Abstract

AbstractThe clustering coefficient has been introduced to capture the social phenomena that a friend of a friend tends to be my friend. This metric has been widely studied and has shown to be of great interest to describe the characteristics of a social graph. But, the clustering coefficient is originally defined for a graph in which the links are undirected, such as friendship links (Facebook) or professional links (LinkedIn). For a graph in which links are directed from a source of information to a consumer of information, it is no more adequate. We show that former studies have missed much of the information contained in the directed part of such graphs. In this article, we introduce a new metric to measure the clustering of directed social graphs with interest links, namely the interest clustering coefficient. We compute it (exactly and using sampling methods) on a very large social graph, a Twitter snapshot with 505 million users and 23 billion links, as well as other various datasets.
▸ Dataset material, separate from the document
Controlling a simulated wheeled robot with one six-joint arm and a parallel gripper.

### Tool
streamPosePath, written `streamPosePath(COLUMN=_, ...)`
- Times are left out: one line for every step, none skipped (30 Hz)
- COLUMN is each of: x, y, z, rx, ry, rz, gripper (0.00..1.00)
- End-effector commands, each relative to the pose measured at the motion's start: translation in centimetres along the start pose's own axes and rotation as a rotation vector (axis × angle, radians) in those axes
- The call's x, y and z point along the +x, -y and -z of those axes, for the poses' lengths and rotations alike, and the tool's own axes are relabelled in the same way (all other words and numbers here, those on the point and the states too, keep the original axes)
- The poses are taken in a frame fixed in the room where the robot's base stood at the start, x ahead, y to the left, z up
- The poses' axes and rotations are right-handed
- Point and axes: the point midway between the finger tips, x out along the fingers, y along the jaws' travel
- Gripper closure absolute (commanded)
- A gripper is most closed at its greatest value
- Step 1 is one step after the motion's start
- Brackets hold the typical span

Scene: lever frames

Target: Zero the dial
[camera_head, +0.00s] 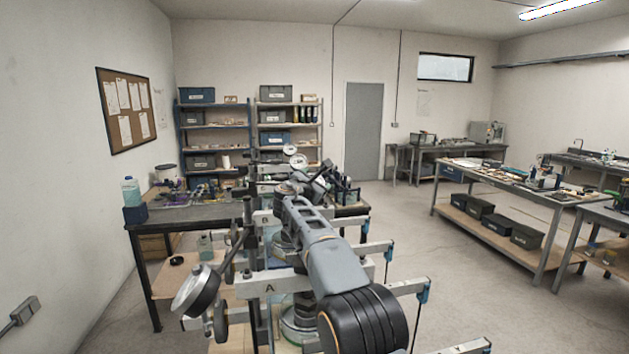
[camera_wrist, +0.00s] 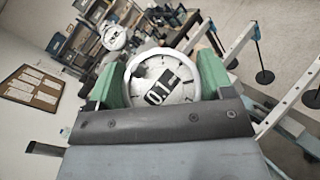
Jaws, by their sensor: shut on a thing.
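A round white dial (camera_wrist: 176,88) with a pale rim sits between the green fingers of my gripper (camera_wrist: 162,80) in the wrist view. The fingers are shut on it from both sides. In the head view my arm reaches away over the lever frames, and the gripper and held dial are hard to make out there. Small white dials (camera_head: 298,161) show near the arm's far end.
Lever frames with pale bars (camera_head: 410,287) and blue end pieces surround my arm. A large tilted gauge (camera_head: 196,290) stands at front left. A dark workbench (camera_head: 190,213) with a bottle (camera_head: 130,190) is at left. Open floor (camera_head: 450,260) lies to the right.

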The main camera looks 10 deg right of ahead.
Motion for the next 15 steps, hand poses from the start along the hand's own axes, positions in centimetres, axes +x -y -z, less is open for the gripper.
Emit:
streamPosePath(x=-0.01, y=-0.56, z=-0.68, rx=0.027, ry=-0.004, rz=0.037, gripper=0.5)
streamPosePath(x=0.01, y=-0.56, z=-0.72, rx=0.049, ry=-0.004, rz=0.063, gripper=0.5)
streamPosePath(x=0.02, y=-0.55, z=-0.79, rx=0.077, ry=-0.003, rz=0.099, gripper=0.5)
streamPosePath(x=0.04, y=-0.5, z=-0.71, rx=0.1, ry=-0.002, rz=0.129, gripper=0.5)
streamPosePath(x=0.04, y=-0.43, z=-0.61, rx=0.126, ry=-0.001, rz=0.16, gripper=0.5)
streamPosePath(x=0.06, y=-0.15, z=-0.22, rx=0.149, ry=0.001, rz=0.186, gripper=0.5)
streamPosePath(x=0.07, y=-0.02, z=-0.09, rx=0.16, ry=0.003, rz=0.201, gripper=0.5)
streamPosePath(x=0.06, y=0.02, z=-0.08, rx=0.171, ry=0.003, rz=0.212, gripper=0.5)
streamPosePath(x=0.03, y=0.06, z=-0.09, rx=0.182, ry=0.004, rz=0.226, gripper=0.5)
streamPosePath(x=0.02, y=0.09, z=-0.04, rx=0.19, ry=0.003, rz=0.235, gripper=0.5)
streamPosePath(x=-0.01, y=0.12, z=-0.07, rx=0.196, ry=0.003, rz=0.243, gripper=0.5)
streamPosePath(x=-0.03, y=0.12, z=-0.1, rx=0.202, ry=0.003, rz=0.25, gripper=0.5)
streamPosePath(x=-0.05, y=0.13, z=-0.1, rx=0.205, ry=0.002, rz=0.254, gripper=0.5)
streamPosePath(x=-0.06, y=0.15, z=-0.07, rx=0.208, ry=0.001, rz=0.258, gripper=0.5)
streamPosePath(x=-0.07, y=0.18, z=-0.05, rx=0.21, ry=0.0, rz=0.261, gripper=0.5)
We additionally provide the values of the formerly introduced directed and undirected metrics, a first on such a large snapshot. We observe a higher value of the interest clustering coefficient than classic directed clustering coefficients, showing the importance of this metric. By studying the bidirectional edges of the Twitter graph, we also show that the interest clustering coefficient is more adequate to capture the interest part of the graph while classic ones are more adequate to capture the social part. We also introduce a new model able to build random networks with a high value of interest clustering coefficient. We finally discuss the interest of this new metric for link recommendation.